Nonparametric Independence Testing for Small Sample Sizes

This paper deals with the problem of nonparametric independence testing, a fundamental decision-theoretic problem that asks if two arbitrary (possibly multivariate) random variables $X,Y$ are independent or not, a question that comes up in many fields like causality and neuroscience. While quantities like correlation of $X,Y$ only test for (univariate) linear independence, natural alternatives like mutual information of $X,Y$ are hard to estimate due to a serious curse of dimensionality. A recent approach, avoiding both issues, estimates norms of an \textit{operator} in Reproducing Kernel Hilbert Spaces (RKHSs). Our main contribution is strong empirical evidence that by employing \textit{shrunk} operators when the sample size is small, one can attain an improvement in power at low false positive rates. We analyze the effects of Stein shrinkage on a popular test statistic called HSIC (Hilbert-Schmidt Independence Criterion).

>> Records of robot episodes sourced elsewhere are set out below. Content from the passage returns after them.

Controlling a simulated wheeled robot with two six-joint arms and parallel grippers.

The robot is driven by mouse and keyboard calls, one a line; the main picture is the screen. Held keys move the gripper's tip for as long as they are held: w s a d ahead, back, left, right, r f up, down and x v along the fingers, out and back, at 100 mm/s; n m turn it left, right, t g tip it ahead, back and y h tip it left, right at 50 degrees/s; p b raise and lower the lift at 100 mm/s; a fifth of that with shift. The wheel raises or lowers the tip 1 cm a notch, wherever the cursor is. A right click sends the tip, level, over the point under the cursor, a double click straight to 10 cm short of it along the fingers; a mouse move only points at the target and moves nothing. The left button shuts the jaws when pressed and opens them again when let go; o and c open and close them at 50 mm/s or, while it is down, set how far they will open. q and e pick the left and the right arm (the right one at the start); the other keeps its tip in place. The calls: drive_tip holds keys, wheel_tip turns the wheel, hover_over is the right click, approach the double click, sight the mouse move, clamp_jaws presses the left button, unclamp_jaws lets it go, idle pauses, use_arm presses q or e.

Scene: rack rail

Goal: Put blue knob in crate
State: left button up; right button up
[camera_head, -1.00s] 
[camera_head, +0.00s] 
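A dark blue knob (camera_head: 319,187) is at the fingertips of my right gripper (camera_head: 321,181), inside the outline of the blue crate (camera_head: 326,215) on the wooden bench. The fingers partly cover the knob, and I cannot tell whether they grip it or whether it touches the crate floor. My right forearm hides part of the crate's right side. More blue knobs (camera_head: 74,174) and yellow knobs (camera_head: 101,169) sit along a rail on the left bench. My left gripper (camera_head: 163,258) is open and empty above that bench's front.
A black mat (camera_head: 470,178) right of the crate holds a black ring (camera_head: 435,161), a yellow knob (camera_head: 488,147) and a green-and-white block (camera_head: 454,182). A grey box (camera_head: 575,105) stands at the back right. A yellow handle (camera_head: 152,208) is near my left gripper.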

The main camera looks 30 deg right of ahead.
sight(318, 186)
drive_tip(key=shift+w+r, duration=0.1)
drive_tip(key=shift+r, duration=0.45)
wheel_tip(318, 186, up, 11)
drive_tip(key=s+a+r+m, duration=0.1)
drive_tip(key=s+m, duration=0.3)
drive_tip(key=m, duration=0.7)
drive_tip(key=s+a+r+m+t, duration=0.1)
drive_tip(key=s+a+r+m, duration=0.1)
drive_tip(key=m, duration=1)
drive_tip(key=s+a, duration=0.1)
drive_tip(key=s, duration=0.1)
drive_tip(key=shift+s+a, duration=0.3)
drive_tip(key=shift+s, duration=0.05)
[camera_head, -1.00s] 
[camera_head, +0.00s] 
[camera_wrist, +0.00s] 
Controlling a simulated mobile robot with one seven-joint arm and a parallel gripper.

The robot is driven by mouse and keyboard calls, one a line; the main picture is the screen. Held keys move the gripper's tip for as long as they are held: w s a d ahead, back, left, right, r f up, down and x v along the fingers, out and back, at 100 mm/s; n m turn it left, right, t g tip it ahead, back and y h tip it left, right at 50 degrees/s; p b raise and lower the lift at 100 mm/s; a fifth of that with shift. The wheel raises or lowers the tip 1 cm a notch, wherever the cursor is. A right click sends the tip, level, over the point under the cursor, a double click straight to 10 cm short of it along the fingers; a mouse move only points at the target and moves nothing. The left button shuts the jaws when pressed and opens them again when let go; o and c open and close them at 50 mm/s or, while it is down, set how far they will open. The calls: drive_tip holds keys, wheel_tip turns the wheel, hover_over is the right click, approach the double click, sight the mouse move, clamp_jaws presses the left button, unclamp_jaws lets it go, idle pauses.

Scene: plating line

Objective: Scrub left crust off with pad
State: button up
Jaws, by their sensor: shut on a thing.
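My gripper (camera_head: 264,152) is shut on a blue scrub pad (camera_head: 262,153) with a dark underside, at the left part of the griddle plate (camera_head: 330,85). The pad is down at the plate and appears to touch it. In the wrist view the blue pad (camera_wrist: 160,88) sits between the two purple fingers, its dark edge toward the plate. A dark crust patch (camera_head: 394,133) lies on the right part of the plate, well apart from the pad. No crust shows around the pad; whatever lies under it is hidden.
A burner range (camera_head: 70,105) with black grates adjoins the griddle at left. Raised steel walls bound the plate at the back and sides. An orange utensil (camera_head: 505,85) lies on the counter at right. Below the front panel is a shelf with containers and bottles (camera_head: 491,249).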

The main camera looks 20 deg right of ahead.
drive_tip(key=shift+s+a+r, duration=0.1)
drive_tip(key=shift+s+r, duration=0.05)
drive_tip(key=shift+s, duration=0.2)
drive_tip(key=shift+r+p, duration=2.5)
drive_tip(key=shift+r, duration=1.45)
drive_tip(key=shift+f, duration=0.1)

Our observations provide insights into two recently proposed shrinkage estimators, SCOSE and FCOSE - we prove that SCOSE is (essentially) the optimal linear shrinkage method for \textit{estimating} the true operator; however, the non-linearly shrunk FCOSE usually achieves greater improvements in \textit{test power}. This work is important for more powerful nonparametric detection of subtle nonlinear dependencies for small samples.